--- MATERIAL PROVIDED ---

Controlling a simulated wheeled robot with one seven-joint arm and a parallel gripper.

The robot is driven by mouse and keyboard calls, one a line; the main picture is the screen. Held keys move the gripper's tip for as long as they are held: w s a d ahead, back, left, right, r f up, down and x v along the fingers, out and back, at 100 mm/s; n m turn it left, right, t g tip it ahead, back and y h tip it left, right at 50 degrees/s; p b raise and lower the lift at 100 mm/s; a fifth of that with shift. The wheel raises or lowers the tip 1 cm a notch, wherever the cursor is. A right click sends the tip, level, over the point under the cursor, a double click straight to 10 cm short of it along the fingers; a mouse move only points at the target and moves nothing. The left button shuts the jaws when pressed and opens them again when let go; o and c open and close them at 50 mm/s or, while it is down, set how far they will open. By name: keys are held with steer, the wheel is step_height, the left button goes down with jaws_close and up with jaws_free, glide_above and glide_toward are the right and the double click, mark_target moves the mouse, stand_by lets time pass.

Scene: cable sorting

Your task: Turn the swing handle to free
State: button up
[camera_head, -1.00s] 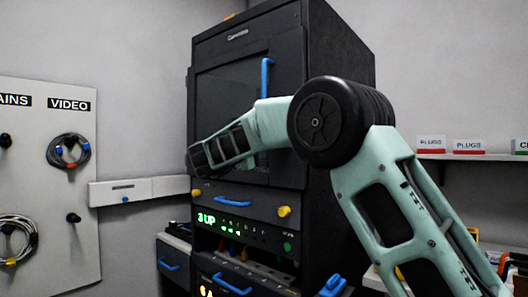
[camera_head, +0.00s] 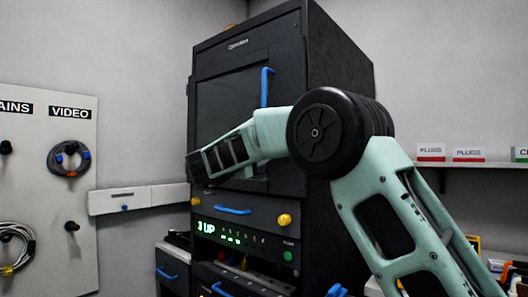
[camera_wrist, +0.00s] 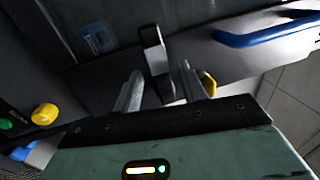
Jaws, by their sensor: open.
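In the wrist view a dark, narrow swing handle (camera_wrist: 152,50) with a pale grey end stands out from a dark panel. My gripper (camera_wrist: 160,84) is open, with one finger on each side of the handle's lower part. I cannot tell whether either finger touches it. In the head view my gripper (camera_head: 197,168) is at the left front of the black cabinet (camera_head: 340,100), and the swing handle is hidden there.
A blue upright handle (camera_head: 265,88) is on the cabinet door. Below are a blue drawer handle (camera_head: 232,211), yellow knobs (camera_head: 284,220) and a green-lit display (camera_head: 206,227). A cable board (camera_head: 60,220) stands at left. A shelf is at right.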

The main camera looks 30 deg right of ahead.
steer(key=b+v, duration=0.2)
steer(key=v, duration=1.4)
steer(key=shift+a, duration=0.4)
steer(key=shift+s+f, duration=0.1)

--- GIVEN PROBLEM ---
Every line containing the string "button" must be listed.

--- WRITTEN RESPONSE ---
The robot is driven by mouse and keyboard calls, one a line; the main picture is the screen. Held keys move the gripper's tip for as long as they are held: w s a d ahead, back, left, right, r f up, down and x v along the fingers, out and back, at 100 mm/s; n m turn it left, right, t g tip it ahead, back and y h tip it left, right at 50 degrees/s; p b raise and lower the lift at 100 mm/s; a fifth of that with shift. The wheel raises or lowers the tip 1 cm a notch, wherever the cursor is. A right click sends the tip, level, over the point under the cursor, a double click straight to 10 cm short of it along the fingers; a mouse move only points at the target and moves nothing. The left button shuts the jaws when pressed and opens them again when let go; o and c open and close them at 50 mm/s or, while it is down, set how far they will open. By name: keys are held with steer, the wheel is step_height, the left button goes down with jaws_close and up with jaws_free, glide_above and glide_toward are the right and the double click, mark_target moves the mouse, stand_by lets time pass.
State: button up

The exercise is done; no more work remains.